(Manipulation episode records)
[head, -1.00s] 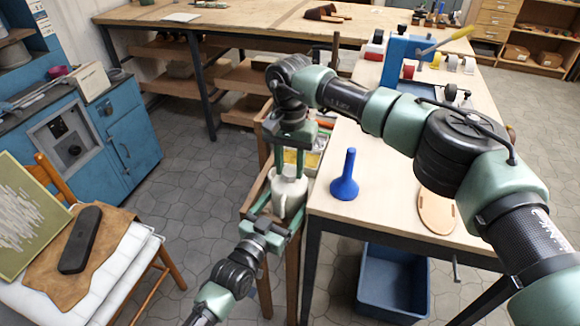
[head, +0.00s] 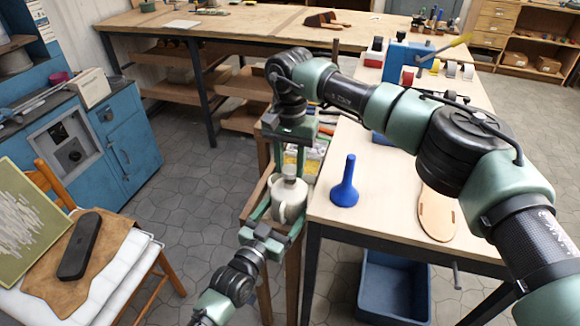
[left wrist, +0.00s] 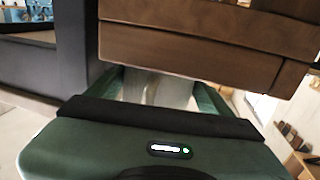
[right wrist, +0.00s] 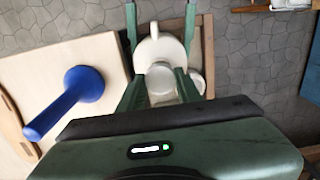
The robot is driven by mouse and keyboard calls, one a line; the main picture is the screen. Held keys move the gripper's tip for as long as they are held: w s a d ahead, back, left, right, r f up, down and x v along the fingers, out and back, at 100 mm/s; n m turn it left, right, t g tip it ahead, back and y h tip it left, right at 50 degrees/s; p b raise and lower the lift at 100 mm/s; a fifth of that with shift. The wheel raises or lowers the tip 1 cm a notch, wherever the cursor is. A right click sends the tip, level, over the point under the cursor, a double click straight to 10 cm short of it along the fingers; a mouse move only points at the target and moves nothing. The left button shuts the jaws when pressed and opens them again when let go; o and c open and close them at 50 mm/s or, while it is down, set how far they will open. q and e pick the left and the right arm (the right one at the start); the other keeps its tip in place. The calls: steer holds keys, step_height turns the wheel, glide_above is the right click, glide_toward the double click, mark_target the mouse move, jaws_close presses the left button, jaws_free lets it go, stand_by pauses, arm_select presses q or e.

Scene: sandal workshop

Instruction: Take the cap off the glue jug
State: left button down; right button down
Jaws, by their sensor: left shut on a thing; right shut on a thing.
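The glue jug (head: 287,211), pale and rounded with a handle, stands upright on a narrow wooden stand beside the workbench. My left gripper (head: 279,213) is shut on its body from the front, and the jug shows pale between those fingers in the left wrist view (left wrist: 158,90). My right gripper (head: 290,168) points down from above and is shut on the pale cap (head: 289,171). The cap also shows between the right fingertips in the right wrist view (right wrist: 160,84), over the jug (right wrist: 163,50). I cannot tell whether the cap is fully clear of the neck.
A blue funnel-like tool (head: 344,189) stands on the workbench (head: 385,190) close right of the jug. An open tray of coloured items lies behind the jug. A blue bin (head: 392,290) is under the bench. A chair with leather and a black case is at left.

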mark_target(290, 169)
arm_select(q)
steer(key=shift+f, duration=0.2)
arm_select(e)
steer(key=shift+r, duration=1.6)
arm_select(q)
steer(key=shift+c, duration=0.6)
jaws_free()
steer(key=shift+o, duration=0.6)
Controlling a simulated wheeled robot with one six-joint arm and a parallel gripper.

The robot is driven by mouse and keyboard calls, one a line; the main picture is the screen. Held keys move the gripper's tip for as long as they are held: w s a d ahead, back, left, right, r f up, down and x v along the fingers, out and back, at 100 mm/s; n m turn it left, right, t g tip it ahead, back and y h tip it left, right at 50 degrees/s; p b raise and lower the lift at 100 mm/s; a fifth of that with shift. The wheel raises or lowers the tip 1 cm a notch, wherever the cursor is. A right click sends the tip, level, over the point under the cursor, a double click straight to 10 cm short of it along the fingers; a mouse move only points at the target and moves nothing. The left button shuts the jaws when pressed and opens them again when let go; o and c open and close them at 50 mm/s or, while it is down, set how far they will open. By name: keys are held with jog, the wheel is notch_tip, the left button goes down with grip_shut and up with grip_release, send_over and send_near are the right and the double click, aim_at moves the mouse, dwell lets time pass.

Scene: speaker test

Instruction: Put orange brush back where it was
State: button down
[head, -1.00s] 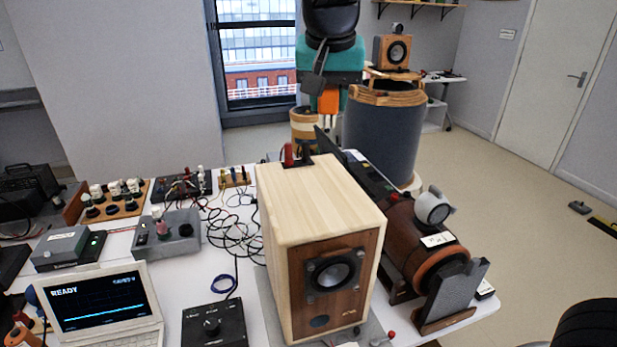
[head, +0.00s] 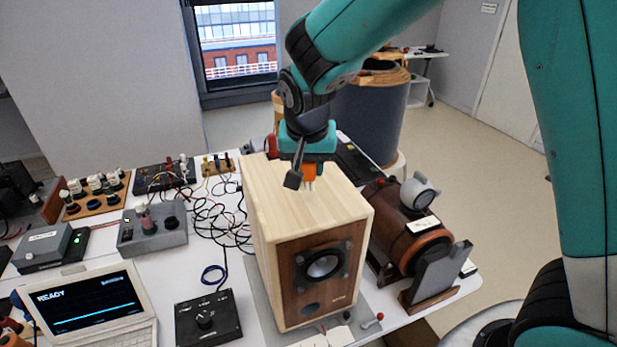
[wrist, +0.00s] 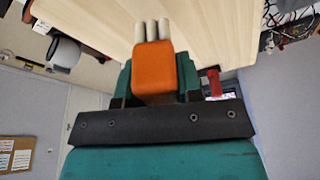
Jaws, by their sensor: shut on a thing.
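The orange brush (head: 310,170) is in my gripper (head: 308,166), just above the top of the wooden speaker box (head: 330,205) in the head view. In the wrist view the orange block of the brush (wrist: 154,68) sits between the teal fingers of my gripper (wrist: 158,80). Several pale prongs extend from it toward the pale wood top (wrist: 220,30). I cannot tell whether the prongs touch the wood. The gripper is shut on the brush.
A red-and-black item (head: 271,147) stands by the box's back edge. A brown cylinder on a stand (head: 405,225) is close on the right. Tangled cables (head: 215,215), a black knob box (head: 207,318) and a laptop (head: 90,305) lie on the left. The box top's front is clear.

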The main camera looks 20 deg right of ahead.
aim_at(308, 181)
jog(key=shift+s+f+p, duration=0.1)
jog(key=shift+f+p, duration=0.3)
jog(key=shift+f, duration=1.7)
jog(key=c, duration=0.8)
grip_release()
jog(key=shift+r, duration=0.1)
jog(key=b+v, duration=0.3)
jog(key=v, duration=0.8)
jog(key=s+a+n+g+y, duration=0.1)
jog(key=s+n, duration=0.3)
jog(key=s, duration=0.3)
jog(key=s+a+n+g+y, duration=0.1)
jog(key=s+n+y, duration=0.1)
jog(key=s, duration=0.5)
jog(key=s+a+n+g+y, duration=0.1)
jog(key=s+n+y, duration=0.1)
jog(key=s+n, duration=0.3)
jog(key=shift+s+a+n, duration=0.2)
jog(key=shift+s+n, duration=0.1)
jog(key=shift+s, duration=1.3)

Stated task: Give again, please, precisely the lines that begin the records and run through the line with "[right wrist, +0.00s]" in it, keeping both end lines and dropping any pictures.

The answer:
[head, -1.00s] 
[head, +0.00s] 
[left wrist, +0.00s] 
[right wrist, +0.00s] 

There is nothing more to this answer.